## Exercise task
Extract all lines that hold the string "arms".

## Source records
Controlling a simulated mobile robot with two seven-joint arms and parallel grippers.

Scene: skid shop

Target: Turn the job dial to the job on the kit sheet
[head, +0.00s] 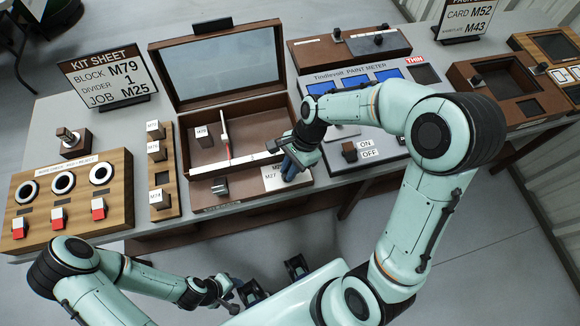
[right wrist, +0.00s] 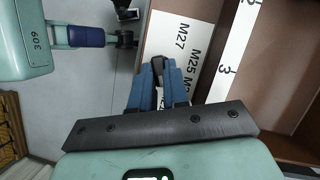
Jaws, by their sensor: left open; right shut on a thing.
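The kit sheet (head: 108,77) at the back left reads block M79, divider 1, job M25. The job dial's white label plate (head: 272,178) is at the front right of the open brown box. In the right wrist view the label (right wrist: 190,50) shows M27, M25 and a third, partly covered mark. My right gripper (head: 291,168) is over this plate, its blue fingers (right wrist: 159,84) shut on a dark piece, which I take to be the dial's knob. Fingers hide most of the knob, so its pointing direction is unclear. My left gripper (head: 273,280) is open and empty, in front of the table.
The brown box (head: 203,170) with its raised glass lid holds a divider strip (head: 225,133) and a block marked M79 (head: 204,136). A slotted block rack (head: 161,184) and a panel with red switches (head: 118,190) stand left. The paint meter (head: 386,133) stands right.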

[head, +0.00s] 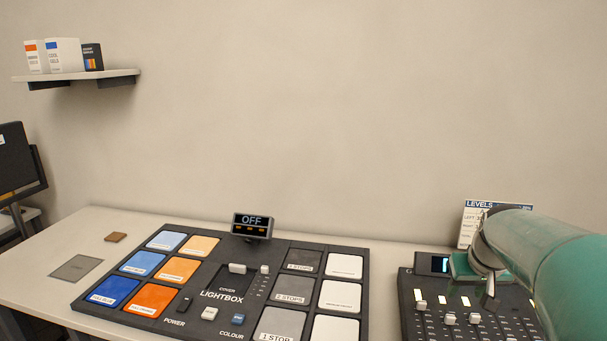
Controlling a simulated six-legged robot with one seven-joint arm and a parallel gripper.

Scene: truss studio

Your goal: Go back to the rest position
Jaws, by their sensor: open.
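My green arm reaches in from the right edge. My gripper (489,282) is at its end, small and partly hidden by the arm. It is open and hangs over the upper part of the black slider console (410,325). I see nothing held in it. Whether it touches the console I cannot tell. The black lightbox panel (377,260) lies to the left of the gripper, with blue, orange, grey and white tiles in it. Its small display (252,226) reads OFF.
A LEVELS card (470,228) stands behind the console. A wall shelf (75,78) holds small boxes. A dark screen (18,160) stands at the left edge. The air over the lightbox is clear.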

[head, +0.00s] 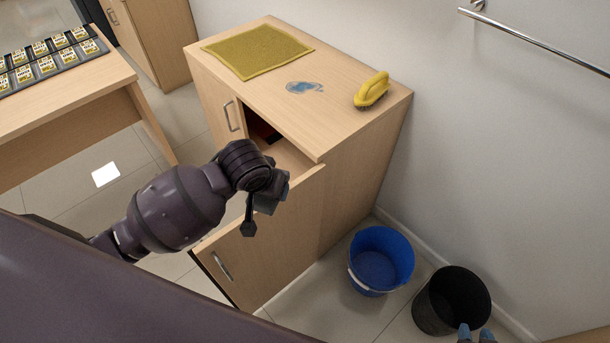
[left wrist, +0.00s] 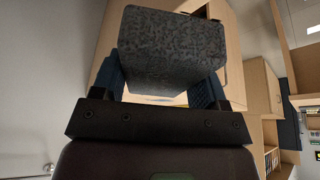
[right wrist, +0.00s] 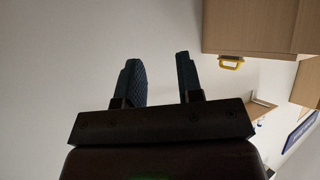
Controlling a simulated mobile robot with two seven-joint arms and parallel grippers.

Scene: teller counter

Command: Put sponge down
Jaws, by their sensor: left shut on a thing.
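The sponge (left wrist: 172,50) is a dark grey, mottled block in the left wrist view. My left gripper (left wrist: 165,85) is shut on it, a blue finger at each side. In the head view my left gripper (head: 270,194) is in front of the cabinet, above its open door; my wrist hides much of it, and I cannot make out the sponge clearly there. My right gripper (right wrist: 160,68) is open and empty in the right wrist view. Its blue fingertips (head: 476,332) show at the bottom edge of the head view, over the black bin.
The wooden cabinet (head: 345,118) bears a yellow-green cloth (head: 257,51), a blue wet patch (head: 304,87) and a yellow brush (head: 371,90). Its open door (head: 270,245) juts out. A blue bucket (head: 380,262) and black bin (head: 437,300) stand on the floor. A desk (head: 70,110) is left.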

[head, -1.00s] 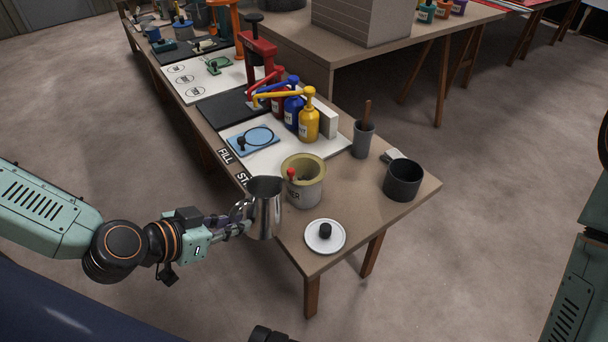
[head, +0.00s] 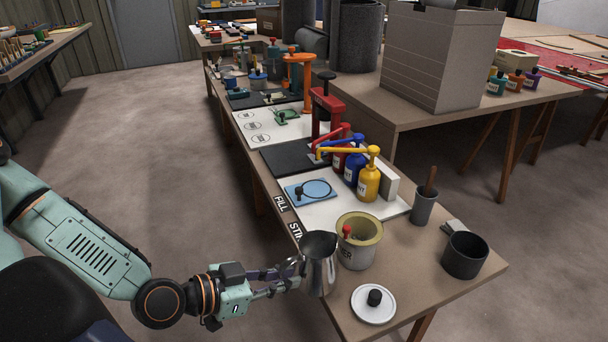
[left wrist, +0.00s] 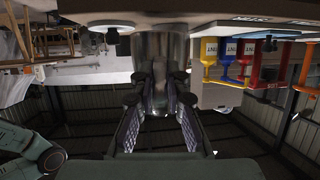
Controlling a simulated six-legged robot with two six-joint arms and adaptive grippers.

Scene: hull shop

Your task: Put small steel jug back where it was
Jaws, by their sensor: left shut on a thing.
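The small steel jug (head: 319,268) is upright at the near left edge of the long bench, just left of the cream pot with the olive rim (head: 357,252). My left gripper (head: 293,274) comes from the left and is shut on the jug's handle side. In the left wrist view the jug (left wrist: 160,48) stands between the fingers (left wrist: 158,98), and the picture is upside down. I cannot tell whether the jug's base touches the bench. My right gripper is not in view.
A white lid with a black knob (head: 373,303) lies right of the jug. A dark cup (head: 465,255) and a grey holder (head: 423,207) stand farther right. Yellow, blue and red pump bottles (head: 369,182) stand behind. Bare bench top (head: 420,262) lies between the pot and the dark cup.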

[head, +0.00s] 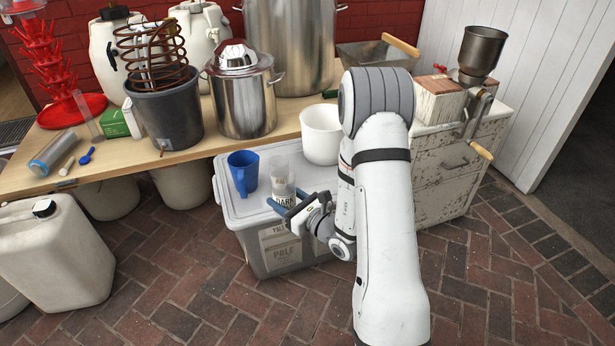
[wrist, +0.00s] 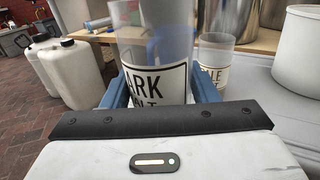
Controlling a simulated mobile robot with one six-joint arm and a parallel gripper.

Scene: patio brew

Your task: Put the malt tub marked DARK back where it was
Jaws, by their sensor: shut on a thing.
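The clear tub with the DARK label (head: 285,200) is at the front of the grey crate's lid (head: 232,211) in the head view. In the wrist view the DARK tub (wrist: 155,82) stands upright between the blue fingers, with part of its label hidden. My gripper (head: 296,204) is shut on it; its blue fingers also show in the wrist view (wrist: 157,92). I cannot tell whether the tub's base touches the lid. A second clear tub, its label partly reading PALE (wrist: 215,66), stands behind and right of it in the wrist view.
A blue jug (head: 242,173) stands on the lid, left of the tubs. A white pot (head: 321,134) is behind them. The workbench (head: 215,145) behind carries a steel pot (head: 242,98) and a grey bucket (head: 168,112). A white jerrycan (head: 53,255) stands on the brick floor at left.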

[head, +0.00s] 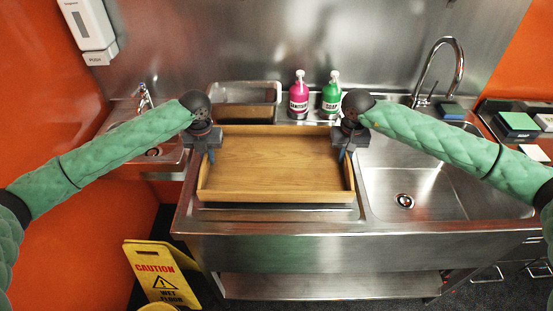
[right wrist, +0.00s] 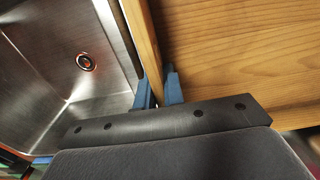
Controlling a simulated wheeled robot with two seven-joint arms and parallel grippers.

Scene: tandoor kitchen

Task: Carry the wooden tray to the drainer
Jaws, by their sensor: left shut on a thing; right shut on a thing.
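The wooden tray (head: 275,162) is empty and looks level over the steel drainer surface (head: 285,214) left of the sink. I cannot tell whether it touches the steel. My left gripper (head: 211,157) is shut on the tray's left wall. My right gripper (head: 345,154) is shut on its right wall. In the right wrist view, the blue fingers (right wrist: 160,90) straddle the tray's wall, with the tray floor (right wrist: 235,50) on one side and the sink basin on the other. Most of the drainer is hidden under the tray.
The sink basin (head: 425,190) lies right of the tray, with a tall faucet (head: 455,65) behind it. A pink sanitizer bottle (head: 299,97), a green soap bottle (head: 332,97) and a steel pan (head: 245,102) stand behind. A yellow caution sign (head: 160,275) stands at lower left.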

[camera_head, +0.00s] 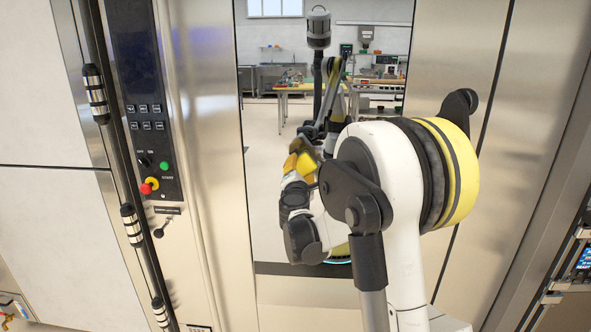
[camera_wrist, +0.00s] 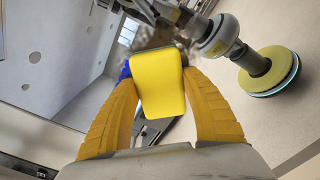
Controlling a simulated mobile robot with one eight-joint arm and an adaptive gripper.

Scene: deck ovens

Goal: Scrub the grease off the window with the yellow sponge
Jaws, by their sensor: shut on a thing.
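The yellow sponge (camera_wrist: 161,88) is held between the two orange fingers of my gripper (camera_wrist: 158,72) in the wrist view. In the head view the sponge (camera_head: 307,163) shows small and bright yellow at the fingers of my gripper (camera_head: 298,160), partly hidden by my arm. The window (camera_head: 268,205) is a tall mirror-like pane that reflects the room and my body. A blurred brown patch (camera_wrist: 153,42) shows just behind the sponge in the wrist view and looks like grease. I cannot tell whether the sponge touches the pane.
Steel panels flank the window. A dark control panel (camera_head: 147,100) with buttons and a red knob (camera_head: 147,188) stands at the left, beside a long vertical handle bar (camera_head: 133,226). The kitchen with a table seen in the pane appears to be a reflection.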

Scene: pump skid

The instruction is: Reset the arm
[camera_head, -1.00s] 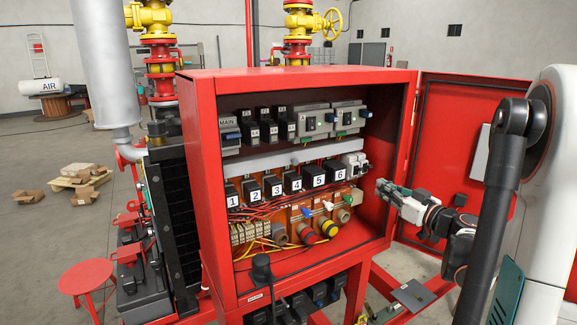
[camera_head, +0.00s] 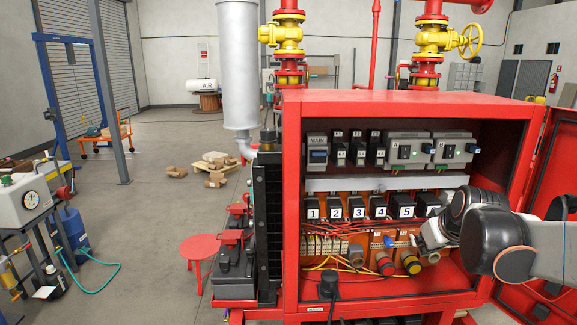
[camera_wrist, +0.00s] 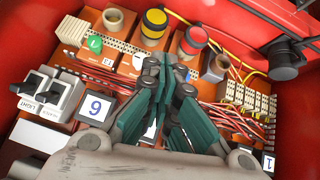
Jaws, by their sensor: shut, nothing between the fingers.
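My arm reaches in from the right in the head view, with its wrist in front of the open red cabinet (camera_head: 292,200). My gripper (camera_wrist: 168,62) shows in the wrist view with its green fingers together and nothing between them. It points at the cabinet's lower panel, over the terminal area. Near the fingertips are a yellow button (camera_wrist: 154,22), a red button (camera_wrist: 194,40) and a green toggle (camera_wrist: 95,43). In the head view the gripper's fingers are hidden behind my wrist. Whether the fingertips touch the panel I cannot tell.
Numbered relays (camera_head: 358,207) line the middle row, with a MAIN breaker (camera_head: 318,153) above. Red and yellow wires (camera_head: 330,240) run beside the terminals. The open cabinet door (camera_head: 555,200) stands at the right. A red stool (camera_head: 200,250) stands on the floor at left.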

## Solution for this problem
Controlling a simulated mobile robot with two seven-joint arms and parallel grippers.
Controlling a simulated mobile robot with two seven-joint arms and parallel grippers.
Controlling a simulated six-legged robot with two six-joint arms and adaptive grippers.
Controlling a simulated wheeled robot with two seven-joint arms and parallel grippers.

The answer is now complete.